O anúncio de que Manuela D’Ávila está “sem partido” causou impacto na esquerda. O anúncio foi feito no debate intitulado “O que a esquerda deve fazer para recuperar o espaço perdido”, realizado pelo Instituto Conhecimento Liberta (ICL), na noite de quarta-feira (16), segundo a imprensa.
Não vi o debate, mas a pergunta me interessa. Minha resposta é a seguinte: a luta da esquerda não é mais uma luta política, é semiótica. É uma luta contra as táticas e estratégias de produção de signos, símbolos e sinais alienantes feitos pela direita. Não se trata mais apenas de luta de classes, mas de luta de sentido. É preciso denunciar os signos usados nas campanhas de direita como produção da alienação capitalista, sua forma de defender interesses de classe e mercado, produzindo a subjetivação da realidade. Vemos isso nas eleições municipais, onde o efeito é que, mesmo as vítimas da ausência de planejamento urbano e políticas de proteção, votam em seu algoz. Uma resposta emancipatória de classe é necessária para reestruturar a luta anticapitalista na cidade.

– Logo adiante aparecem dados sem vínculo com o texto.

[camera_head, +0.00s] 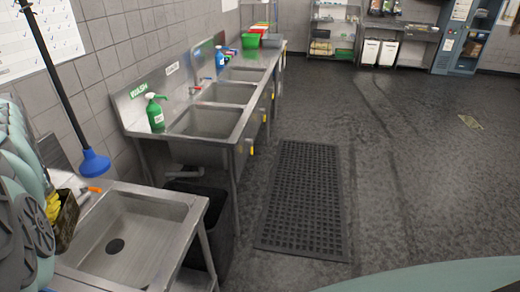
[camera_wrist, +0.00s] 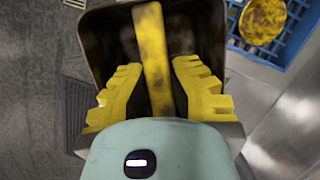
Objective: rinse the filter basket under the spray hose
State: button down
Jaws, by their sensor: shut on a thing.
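My gripper (camera_wrist: 155,92) is shut on the yellow handle (camera_wrist: 153,45) of the filter basket (camera_wrist: 103,38). The basket is dark and stained brown, and it also shows in the head view (camera_head: 67,222), held at the left edge of the sink (camera_head: 140,238). The spray hose (camera_head: 64,85) is a black tube with a blue bell-shaped head (camera_head: 95,164). It hangs above the far left side of the sink, apart from the basket and a little beyond it. No water shows. My arm hides part of the left side.
A blue rack (camera_wrist: 292,52) with a stained yellow round item (camera_wrist: 262,20) lies beside the basket. An orange-handled tap (camera_head: 92,189) is at the sink's back. Beyond are a dark bin (camera_head: 217,215), a three-bowl sink (camera_head: 207,122) with a green bottle (camera_head: 155,115), and a floor mat (camera_head: 305,195).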

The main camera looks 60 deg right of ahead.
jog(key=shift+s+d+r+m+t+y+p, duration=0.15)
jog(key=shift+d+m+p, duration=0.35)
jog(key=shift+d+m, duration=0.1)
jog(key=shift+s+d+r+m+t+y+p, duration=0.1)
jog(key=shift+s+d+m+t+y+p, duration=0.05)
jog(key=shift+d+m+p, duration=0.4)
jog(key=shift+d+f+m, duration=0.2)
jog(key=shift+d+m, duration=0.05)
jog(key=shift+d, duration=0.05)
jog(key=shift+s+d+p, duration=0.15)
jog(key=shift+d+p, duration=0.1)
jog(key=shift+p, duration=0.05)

Digo isto como observador da luta da esquerda na política local, que teme a derrota. Eu não participo das lutas e correntes partidárias ou das tendências, mas acompanho os seus efeitos. Eu vejo sua dificuldade de lidar com a apropriação feita pela direita da produção de sentido na sua propaganda capitalista. Seu repertório de aberrações que divulga, seus méritos para nos manter explorados, não cessa de crescer com iniciativas como a defesa do empreendedorismo ou do empresário de si mesmo, que, sob o artifício de autonomia, nos vendem mais submissão e exploração. A hipótese que desenvolvi em meu livro O Paradigma Estético (Clube dos Autores, 2021) (disponível em jorgebarcellos.pro.br/livros) é que a esquerda dos anos 90, que se recusou a participar do debate modernidade/ pós-modernidade, terminou por prejudicar a criação de uma visão crítica das transformações da cultura de massa que o debate sugeria e que, agora, cobra o seu preço.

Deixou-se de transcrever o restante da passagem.